BACKGROUND OF THE INVENTION

1. Technical Field

The present invention relates to a wiring board for mounting a semiconductor device.

2. Background

Conventionally, a wiring board formed by a build-up method is known as a wiring board for mounting a semiconductor element such as a semiconductor integrated circuit element. FIG. 5 is a schematic cross-sectional view showing a conventional wiring board formed by the build-up method, and FIG. 6 is a plan view schematically showing the arrangement of the through-holes taken along the I′-I′ of FIG. 5.

As shown in FIG. 5, conventional wiring board 20 has build-up insulating layers 12 and build-up wiring layers 13 alternately laminated on each of the upper and lower surfaces of core substrate 11. Core conductor layer 14 made of copper foil or a copper plating layer is deposited on the upper and lower surfaces of core substrate 11. In core substrate 11, a large number of through-holes 15 penetrating from the upper surface to the lower surface are formed. On the inner wall surface of through-hole 15, a copper plating layer functioning as part of core conductor layer 14 is deposited. The horizontal cross-sectional shape of through-hole 15 is a circular shape, and a resin is filled inside through-hole 15.

In each of build-up insulating layers 12, a plurality of via holes 16 are formed.
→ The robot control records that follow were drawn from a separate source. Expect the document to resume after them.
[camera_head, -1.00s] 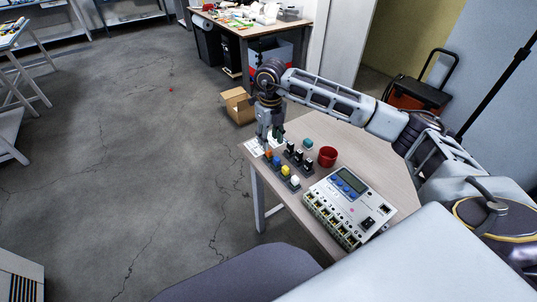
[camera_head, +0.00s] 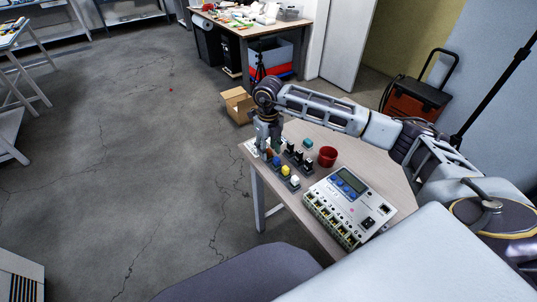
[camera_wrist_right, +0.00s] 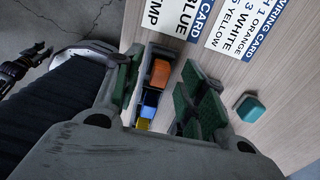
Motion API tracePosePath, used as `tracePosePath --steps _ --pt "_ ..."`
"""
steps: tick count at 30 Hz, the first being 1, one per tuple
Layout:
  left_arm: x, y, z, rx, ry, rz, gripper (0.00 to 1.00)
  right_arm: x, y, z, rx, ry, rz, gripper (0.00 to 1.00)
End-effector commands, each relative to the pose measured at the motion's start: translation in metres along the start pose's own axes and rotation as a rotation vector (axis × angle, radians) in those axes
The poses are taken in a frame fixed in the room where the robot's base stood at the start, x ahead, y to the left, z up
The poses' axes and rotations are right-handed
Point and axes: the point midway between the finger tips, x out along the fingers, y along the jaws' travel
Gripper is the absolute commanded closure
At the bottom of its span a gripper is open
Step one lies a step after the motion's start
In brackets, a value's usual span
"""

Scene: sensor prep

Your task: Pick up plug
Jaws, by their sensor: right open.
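A row of coloured plugs stands in a holder near the table's left corner: a blue plug (camera_head: 277,161), a yellow plug (camera_head: 285,170) and a white plug (camera_head: 295,181), with an orange plug (camera_wrist_right: 160,72) at the far end. My right gripper (camera_head: 268,148) is low over the orange end and mostly hides that plug in the head view. In the right wrist view its green-padded fingers (camera_wrist_right: 168,92) are apart, with the orange plug between them and no clear grip. The blue plug (camera_wrist_right: 150,104) lies just behind.
Beyond are a teal block (camera_head: 308,143) and a red cup (camera_head: 328,157). A large connector box (camera_head: 349,200) fills the table's near side. Printed wiring cards (camera_wrist_right: 238,25) lie beside the gripper.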

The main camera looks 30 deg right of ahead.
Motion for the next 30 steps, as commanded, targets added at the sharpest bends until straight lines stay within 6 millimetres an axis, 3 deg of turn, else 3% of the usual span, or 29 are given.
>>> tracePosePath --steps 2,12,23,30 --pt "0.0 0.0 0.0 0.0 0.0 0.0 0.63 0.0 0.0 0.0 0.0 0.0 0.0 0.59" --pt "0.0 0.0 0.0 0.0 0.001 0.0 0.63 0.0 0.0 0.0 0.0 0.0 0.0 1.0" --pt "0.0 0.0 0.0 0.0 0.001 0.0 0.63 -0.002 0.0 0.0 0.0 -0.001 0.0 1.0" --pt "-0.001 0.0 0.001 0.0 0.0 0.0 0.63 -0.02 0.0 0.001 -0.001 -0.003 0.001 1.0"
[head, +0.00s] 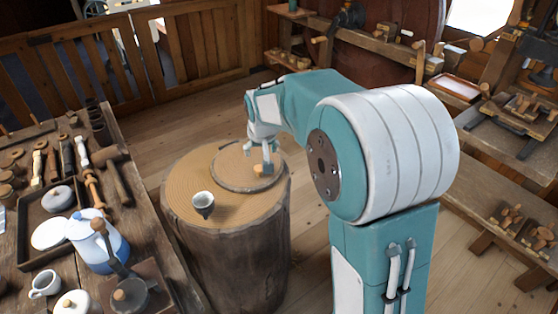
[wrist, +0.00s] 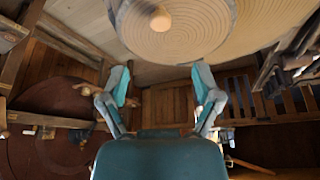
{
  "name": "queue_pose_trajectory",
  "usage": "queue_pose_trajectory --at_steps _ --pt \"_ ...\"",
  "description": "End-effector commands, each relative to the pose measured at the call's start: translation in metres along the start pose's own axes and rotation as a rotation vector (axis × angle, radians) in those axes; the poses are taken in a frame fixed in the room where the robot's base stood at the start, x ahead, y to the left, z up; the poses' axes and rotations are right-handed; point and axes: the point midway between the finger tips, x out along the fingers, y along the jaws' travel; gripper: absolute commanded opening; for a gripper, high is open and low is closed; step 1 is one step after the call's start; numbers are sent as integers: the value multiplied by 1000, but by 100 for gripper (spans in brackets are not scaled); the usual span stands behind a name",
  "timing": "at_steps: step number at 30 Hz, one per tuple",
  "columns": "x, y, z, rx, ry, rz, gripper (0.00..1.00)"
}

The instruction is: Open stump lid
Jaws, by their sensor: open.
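The stump (head: 235,260) stands upright on the floor in the middle of the head view. Its round wooden lid (head: 232,178) lies flat at the far right part of the stump top, with a small pale knob (head: 263,170) on it. In the wrist view the lid (wrist: 205,30) and its knob (wrist: 160,20) show at the top edge. My gripper (head: 258,152) is above the lid, close to the knob. In the wrist view my gripper (wrist: 161,78) has its two fingers spread wide with nothing between them, and the knob appears beyond the fingertips. Contact with the knob is not visible.
A workbench (head: 150,215) with a blue-white jug (head: 95,240), a tray and several tools is at the left. Wooden benches (head: 470,150) line the right.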

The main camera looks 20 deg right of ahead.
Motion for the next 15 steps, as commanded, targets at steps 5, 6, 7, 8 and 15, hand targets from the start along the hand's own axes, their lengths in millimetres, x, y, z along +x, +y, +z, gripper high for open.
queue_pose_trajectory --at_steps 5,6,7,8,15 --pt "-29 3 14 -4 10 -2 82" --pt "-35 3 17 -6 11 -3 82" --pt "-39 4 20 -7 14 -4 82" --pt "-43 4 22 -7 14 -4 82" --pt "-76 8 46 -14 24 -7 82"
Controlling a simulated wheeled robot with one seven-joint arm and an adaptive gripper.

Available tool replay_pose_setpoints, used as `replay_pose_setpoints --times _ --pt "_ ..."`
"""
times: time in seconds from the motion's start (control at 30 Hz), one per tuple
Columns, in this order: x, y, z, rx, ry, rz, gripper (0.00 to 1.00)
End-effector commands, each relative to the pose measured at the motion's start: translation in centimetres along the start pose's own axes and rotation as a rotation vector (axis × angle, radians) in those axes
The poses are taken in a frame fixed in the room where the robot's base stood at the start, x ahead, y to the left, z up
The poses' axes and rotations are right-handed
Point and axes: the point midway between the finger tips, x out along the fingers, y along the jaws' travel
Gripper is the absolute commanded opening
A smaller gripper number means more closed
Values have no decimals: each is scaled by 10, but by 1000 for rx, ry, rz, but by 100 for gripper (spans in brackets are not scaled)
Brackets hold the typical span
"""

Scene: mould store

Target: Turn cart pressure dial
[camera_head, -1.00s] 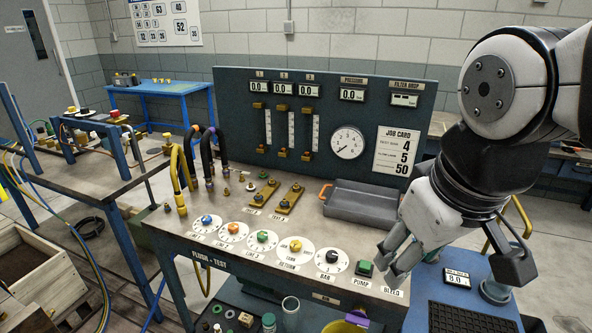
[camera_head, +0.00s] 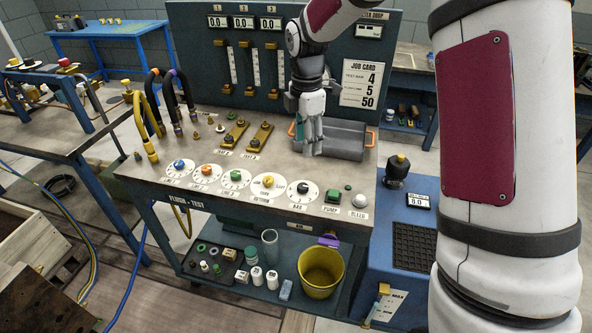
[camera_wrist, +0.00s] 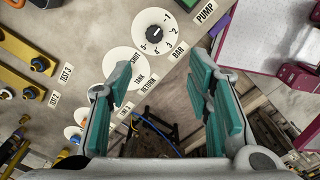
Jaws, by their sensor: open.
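The bench dial marked BAR (camera_head: 302,189) has a black knob on a white numbered plate, right of several coloured knobs. It also shows at the top of the wrist view (camera_wrist: 157,29). A blue cart (camera_head: 407,258) stands right of the bench, with a black knob (camera_head: 397,166) and a small display (camera_head: 419,201) reading about 0.0. Which knob is the cart pressure dial I cannot tell. My gripper (camera_head: 310,148) points down in front of the grey tray, behind the BAR dial. In the wrist view my gripper (camera_wrist: 163,100) is open, with nothing between its teal pads.
The grey tray (camera_head: 346,141) with orange handles is close by my gripper. Pump button (camera_head: 332,197) and bleed knob (camera_head: 360,201) sit right of the BAR dial. Curved hoses (camera_head: 150,115) rise at left. My arm covers the right side of the head view.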

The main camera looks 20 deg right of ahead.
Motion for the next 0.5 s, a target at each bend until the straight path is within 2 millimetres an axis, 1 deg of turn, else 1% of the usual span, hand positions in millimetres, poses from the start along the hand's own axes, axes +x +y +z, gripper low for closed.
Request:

On the surface of each build-up insulating layer 12 including via hole 16, build-up wiring layer 13 made of a copper plating layer is formed. The upper and lower build-up wiring layers 13 are connected to each other through via hole 16, and are electrically connected to through-hole 15. Part of the outermost layer of build-up wiring layers 13 on the upper surface side forms circular semiconductor element connection pads 17 to be electrically connected to electrodes T′ of semiconductor element S′. A large number of semiconductor element connection pads 17 are arranged in a grid pattern corresponding to electrodes T′ of semiconductor element S′ in semiconductor element connection pad forming area A′ being a guadrangular area corresponding to semiconductor element S′. Part of the outermost layer of build-up wiring layers 13 on the lower surface side forms circular external connection pads 18 to be electrically connected to the wiring conductor of the external electric circuit board. External connection pads 18 are arranged in a grid pattern.

Both surfaces of wiring board 20 include solder resist layers 19. Solder resist layers 19 are deposited so as to expose semiconductor element connection pads 17 and external connection pads 18. Solder bumps B′ are welded to semiconductor element connection pads 17 exposed from solder resist layers 19. Semiconductor element connection pads 17 and electrodes T′ of semiconductor element S′ are to be electrically connected via solder bumps B′. External connection pads 18 and the wiring conductor of the external electric circuit board (not shown) are to be electrically connected via the solder balls.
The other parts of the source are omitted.